Valor Econômico
Toda essa incerteza foi causada pela
iniciativa do próprio governo de driblar o teto de gastos para turbinar o Bolsa
Família e outros gastos neste ano eleitoral
Os dados fiscais divulgados na reta final
de 2021 foram melhores do que o esperado, levando alguns analistas econômicos a
fazer a pergunta: houve exagero do mercado financeiro em temer um desastre das
contas públicas?
Quem olha as estatísticas mais recentes acha que sim. A União, Estados e municípios e respectivas estatais registraram em novembro um superávit primário de 0,15% do Produto Interno Bruto (PIB) pela primeira vez em sete anos, no resultado acumulado em 12 meses. É insuficiente para conter o aumento da dívida pública, mas agora o governo não está mais tomando dinheiro emprestado para bancar gastos primários. O ajuste é considerável: em 2020, o país havia registrado um déficit de 9,41% do PIB.
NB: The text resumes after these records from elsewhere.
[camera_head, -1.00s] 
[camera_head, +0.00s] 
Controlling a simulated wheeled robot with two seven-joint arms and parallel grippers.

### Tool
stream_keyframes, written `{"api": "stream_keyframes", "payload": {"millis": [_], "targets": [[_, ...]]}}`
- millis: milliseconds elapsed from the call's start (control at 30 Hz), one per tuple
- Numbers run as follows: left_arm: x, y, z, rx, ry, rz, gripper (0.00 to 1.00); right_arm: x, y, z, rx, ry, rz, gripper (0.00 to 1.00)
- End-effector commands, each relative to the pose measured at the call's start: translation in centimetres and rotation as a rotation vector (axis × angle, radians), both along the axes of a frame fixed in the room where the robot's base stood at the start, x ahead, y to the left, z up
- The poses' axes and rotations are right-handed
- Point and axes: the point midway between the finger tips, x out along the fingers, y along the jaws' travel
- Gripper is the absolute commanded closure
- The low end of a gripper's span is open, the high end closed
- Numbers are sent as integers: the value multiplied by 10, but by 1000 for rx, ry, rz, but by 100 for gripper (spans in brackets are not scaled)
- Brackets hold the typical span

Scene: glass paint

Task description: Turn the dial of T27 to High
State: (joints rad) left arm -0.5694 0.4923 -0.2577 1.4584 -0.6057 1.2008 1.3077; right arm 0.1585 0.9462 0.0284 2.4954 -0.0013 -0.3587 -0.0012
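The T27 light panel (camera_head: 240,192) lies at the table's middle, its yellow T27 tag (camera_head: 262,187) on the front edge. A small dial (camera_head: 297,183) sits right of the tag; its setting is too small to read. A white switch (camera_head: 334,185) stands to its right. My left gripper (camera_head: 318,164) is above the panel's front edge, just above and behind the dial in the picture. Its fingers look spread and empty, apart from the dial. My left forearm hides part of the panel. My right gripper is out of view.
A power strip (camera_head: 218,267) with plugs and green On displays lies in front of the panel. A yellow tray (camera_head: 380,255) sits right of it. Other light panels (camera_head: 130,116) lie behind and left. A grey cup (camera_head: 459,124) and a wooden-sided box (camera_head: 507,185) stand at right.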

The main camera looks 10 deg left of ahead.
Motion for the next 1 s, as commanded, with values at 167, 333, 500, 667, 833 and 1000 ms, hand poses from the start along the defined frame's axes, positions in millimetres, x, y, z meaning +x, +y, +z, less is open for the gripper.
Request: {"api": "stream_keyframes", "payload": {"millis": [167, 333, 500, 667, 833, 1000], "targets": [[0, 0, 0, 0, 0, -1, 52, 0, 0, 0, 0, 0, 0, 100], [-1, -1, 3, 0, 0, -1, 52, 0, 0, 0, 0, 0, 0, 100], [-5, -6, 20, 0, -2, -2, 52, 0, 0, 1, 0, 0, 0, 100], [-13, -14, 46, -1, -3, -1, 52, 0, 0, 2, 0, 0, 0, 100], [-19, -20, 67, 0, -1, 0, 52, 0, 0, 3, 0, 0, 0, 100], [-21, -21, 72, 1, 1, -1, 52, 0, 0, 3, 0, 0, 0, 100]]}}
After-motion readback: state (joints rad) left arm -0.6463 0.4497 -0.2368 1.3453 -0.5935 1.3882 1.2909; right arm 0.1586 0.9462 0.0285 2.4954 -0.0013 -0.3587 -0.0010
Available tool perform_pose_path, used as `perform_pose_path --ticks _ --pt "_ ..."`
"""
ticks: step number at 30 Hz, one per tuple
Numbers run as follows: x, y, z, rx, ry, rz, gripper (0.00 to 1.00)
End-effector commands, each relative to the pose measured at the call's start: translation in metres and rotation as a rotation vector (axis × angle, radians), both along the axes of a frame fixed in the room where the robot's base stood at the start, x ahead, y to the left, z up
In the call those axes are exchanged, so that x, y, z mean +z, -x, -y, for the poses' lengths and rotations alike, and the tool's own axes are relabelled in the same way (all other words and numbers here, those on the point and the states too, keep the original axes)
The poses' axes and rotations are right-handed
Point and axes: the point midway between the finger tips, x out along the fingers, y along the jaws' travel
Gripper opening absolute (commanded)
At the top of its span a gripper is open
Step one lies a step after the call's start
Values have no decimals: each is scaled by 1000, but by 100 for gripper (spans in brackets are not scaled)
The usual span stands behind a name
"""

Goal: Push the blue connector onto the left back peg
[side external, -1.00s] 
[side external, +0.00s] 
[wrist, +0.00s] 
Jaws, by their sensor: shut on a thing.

Praticamente ninguém acreditava que, em tão
pouco tempo, o resultado primário fosse virar para o lado positivo. Em fins de
2020, a aposta era que o Brasil fosse ter um déficit primário de 3% do PIB em
2021, segundo a pesquisa de expectativas de mercado Focus do Banco Central. Dá
para contar uma história positiva também do ponto de vista da dívida bruta do
governo geral. Em novembro, o indicador caiu impressionante 1,2 ponto
percentual do PIB, de 82,3% do PIB para 81,1% do PIB.
A partir de fins de julho, o país passou a
viver uma crise fiscal, que fez o dólar disparar, alimentando ainda mais a
inflação, que já vinha em tendência de alta. Os juros futuros também subiram
bastante, obrigando o Tesouro a reorientar os seus planos para a rolagem da
dívida bruta.
Toda essa incerteza foi causada pela
iniciativa do próprio governo de driblar o teto de gastos para turbinar o Bolsa
Família e outros gastos neste ano eleitoral. Mas chama a atenção como, em meio
a todas as turbulências, os dados foram se saindo melhores, mês a mês. Em
julho, o déficit primário acumulado em 12 meses ficou em 2,85% do PIB, e o
mercado achava que iria fechar o ano em 2% do PIB. Agora, os analistas
econômicos estão esperando um superávit entre 0,4% e 0,5% do PIB. Toda essa
melhora não impediu, porém, as turbulências do mercado.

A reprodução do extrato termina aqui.